[START OF Input]

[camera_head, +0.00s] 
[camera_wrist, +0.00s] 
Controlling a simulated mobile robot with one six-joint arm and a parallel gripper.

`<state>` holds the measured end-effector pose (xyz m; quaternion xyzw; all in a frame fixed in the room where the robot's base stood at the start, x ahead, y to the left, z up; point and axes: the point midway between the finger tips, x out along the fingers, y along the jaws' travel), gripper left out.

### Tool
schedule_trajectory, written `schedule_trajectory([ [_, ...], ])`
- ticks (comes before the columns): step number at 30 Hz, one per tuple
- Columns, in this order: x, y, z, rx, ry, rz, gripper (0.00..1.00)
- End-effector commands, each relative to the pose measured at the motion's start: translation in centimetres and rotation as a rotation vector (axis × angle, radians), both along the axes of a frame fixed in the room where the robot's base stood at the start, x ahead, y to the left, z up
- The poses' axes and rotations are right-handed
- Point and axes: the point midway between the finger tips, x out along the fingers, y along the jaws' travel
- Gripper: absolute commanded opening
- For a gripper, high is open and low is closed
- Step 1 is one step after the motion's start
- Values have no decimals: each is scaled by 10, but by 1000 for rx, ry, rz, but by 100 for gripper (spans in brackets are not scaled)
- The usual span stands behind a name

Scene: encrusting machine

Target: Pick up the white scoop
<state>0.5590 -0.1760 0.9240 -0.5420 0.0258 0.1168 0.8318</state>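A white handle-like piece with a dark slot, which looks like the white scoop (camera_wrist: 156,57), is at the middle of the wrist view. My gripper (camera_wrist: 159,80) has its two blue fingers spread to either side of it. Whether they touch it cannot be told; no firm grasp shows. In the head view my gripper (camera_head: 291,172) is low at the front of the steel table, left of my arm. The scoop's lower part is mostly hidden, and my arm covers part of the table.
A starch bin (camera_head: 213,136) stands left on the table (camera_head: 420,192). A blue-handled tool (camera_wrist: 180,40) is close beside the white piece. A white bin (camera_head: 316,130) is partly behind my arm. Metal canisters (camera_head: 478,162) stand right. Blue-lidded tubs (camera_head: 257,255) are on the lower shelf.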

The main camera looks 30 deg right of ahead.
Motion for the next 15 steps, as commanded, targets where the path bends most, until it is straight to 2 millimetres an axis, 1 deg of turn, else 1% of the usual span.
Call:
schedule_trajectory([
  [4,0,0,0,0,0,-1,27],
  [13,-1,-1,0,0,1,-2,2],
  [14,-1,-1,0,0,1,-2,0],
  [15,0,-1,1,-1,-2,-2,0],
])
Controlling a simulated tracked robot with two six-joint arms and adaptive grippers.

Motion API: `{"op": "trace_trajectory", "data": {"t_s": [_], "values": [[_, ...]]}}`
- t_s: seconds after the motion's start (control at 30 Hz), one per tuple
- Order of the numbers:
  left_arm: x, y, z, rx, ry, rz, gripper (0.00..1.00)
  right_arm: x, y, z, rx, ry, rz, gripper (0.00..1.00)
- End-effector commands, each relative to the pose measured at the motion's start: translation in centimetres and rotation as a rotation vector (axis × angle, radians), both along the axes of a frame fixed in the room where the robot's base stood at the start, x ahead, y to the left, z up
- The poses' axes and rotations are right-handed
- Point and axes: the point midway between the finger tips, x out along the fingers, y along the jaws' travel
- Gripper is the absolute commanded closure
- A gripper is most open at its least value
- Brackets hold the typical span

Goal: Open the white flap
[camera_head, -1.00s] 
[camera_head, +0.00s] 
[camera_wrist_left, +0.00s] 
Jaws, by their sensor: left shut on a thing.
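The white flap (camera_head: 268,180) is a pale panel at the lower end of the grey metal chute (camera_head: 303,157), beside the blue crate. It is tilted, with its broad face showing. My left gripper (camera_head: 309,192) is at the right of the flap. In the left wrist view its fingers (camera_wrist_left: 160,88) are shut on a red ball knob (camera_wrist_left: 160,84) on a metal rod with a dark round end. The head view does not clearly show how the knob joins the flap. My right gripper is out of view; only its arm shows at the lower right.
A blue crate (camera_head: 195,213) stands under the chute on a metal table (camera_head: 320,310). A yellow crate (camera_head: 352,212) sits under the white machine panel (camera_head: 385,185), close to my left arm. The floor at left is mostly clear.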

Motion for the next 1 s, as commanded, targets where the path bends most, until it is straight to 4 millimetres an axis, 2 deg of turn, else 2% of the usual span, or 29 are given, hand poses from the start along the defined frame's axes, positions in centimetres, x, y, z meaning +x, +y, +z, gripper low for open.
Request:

[END OF Input]

(Work to complete): In the listing, find every line containing the word "tuple" and list it.

(Task response):
- ticks (comes before the columns): step number at 30 Hz, one per tuple
- t_s: seconds after the motion's start (control at 30 Hz), one per tuple

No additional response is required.